What the camera often captures also lends a kind of pressurized feel to “Lights.” Lest I call the cinematography breathtaking or, worse yet, lyrical, it pans along as if driving down dirt roads or the main town stretch. Much like the famous Ed Ruscha painting entitled “Every Building on the Sunset Strip” in which Ruscha paints all those buildings in one long line, the camera remains fairly close to the ground, compressing the images it captures and enforces the sense of pressure and insularity of Dillon.
The show painstakingly catalogues Dillon’s sleepy cul-de-sacs, mist filled stadiums and abandoned drive-ins, and accordingly accomplishes something rarely evident in popular entertainment: it aims to give you a sense of place, to tell the story of a town, rather than just that of the town’s hero. It seems that while one can get away with that in a poem or experimental film, network television rarely supports such a quiet and possibly boring venture.

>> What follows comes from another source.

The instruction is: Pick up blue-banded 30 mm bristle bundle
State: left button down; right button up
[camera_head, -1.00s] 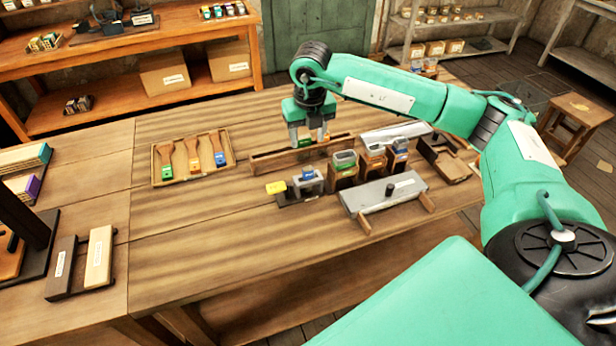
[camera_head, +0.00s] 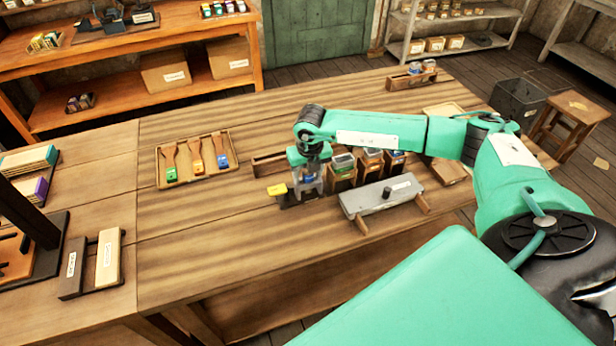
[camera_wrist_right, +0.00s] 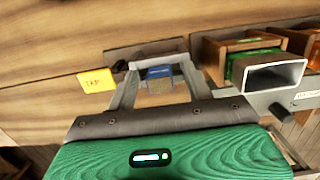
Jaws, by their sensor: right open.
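The blue-banded bristle bundle (camera_wrist_right: 159,73) shows in the right wrist view, its blue band and brown bristle end between the two grey fingers. My right gripper (camera_wrist_right: 158,68) is open around it; I cannot tell whether either finger touches it. In the head view my right gripper (camera_head: 307,190) points down at the small dark holder beside the yellow tag (camera_head: 277,190), and hides most of the bundle there. My left gripper is in neither current view.
Upright wooden bins with coloured labels (camera_head: 370,165) stand close right of the gripper. A grey plate with a black knob (camera_head: 382,195) lies nearer me. A tray (camera_head: 229,176) holds three brushes at left.

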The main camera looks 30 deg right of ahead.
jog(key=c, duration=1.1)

But there is a verity and a purity to Dillon that is reflected in “Lights,” and part of that feeling comes from that sense of place of this small town. It endears us to it every time the camera pans across a street or into Saracen’s dilapidated house, when the local slut defies our expectations and cries at the football game, and a small boy asks “Does God love football?” and is answered with the utmost earnestness, “I think everyone loves football.” The chroniclers of this tale never look down on Dillon residents for such a question, but support them by spending so much time focused on their main pursuit.

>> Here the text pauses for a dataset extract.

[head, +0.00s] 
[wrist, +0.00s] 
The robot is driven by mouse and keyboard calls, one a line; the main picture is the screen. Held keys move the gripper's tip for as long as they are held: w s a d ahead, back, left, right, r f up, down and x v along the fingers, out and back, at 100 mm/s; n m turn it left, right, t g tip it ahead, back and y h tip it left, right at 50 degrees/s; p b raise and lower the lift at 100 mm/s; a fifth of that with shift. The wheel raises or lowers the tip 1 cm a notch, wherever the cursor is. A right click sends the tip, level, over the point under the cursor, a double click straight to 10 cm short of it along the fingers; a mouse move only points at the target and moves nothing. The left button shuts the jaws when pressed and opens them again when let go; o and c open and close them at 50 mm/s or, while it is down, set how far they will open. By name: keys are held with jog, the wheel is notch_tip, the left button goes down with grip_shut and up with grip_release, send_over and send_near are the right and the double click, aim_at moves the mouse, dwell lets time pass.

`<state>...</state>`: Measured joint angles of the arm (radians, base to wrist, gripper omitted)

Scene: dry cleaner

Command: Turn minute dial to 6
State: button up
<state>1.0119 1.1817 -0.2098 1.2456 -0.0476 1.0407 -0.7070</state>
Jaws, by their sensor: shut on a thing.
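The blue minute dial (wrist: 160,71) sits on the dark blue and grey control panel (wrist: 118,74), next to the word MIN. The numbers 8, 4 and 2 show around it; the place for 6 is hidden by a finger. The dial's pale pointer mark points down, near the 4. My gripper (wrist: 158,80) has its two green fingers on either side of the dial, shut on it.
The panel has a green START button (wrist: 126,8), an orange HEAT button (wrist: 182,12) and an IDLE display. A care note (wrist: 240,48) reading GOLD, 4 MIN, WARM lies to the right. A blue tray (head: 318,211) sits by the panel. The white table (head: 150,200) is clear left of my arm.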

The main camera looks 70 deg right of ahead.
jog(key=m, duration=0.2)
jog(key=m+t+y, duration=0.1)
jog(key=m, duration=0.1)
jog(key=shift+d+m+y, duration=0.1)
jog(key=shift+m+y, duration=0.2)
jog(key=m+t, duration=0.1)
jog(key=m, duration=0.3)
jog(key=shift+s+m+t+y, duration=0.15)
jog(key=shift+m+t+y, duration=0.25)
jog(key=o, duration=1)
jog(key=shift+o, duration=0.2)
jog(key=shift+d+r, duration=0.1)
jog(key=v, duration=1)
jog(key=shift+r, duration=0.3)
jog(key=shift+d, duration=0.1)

And it seems to be this commitment of the creators that has left me in tears every time I’ve watched each of the first episodes. First, I get nauseous and covered in goosebumps before each game, as I come to care and internalize the stakes as much as any of the players. Second, I root for Coach Taylor because he is quiet and loving and committed. Third, I root for Saracen to throw the ball again so well for fear he will be publicly humiliated if he doesn’t follow through. And then I start crying, mostly because I start longing for that kind of insularity, to care that much and so simply about something so quaint. And I don’t even like football.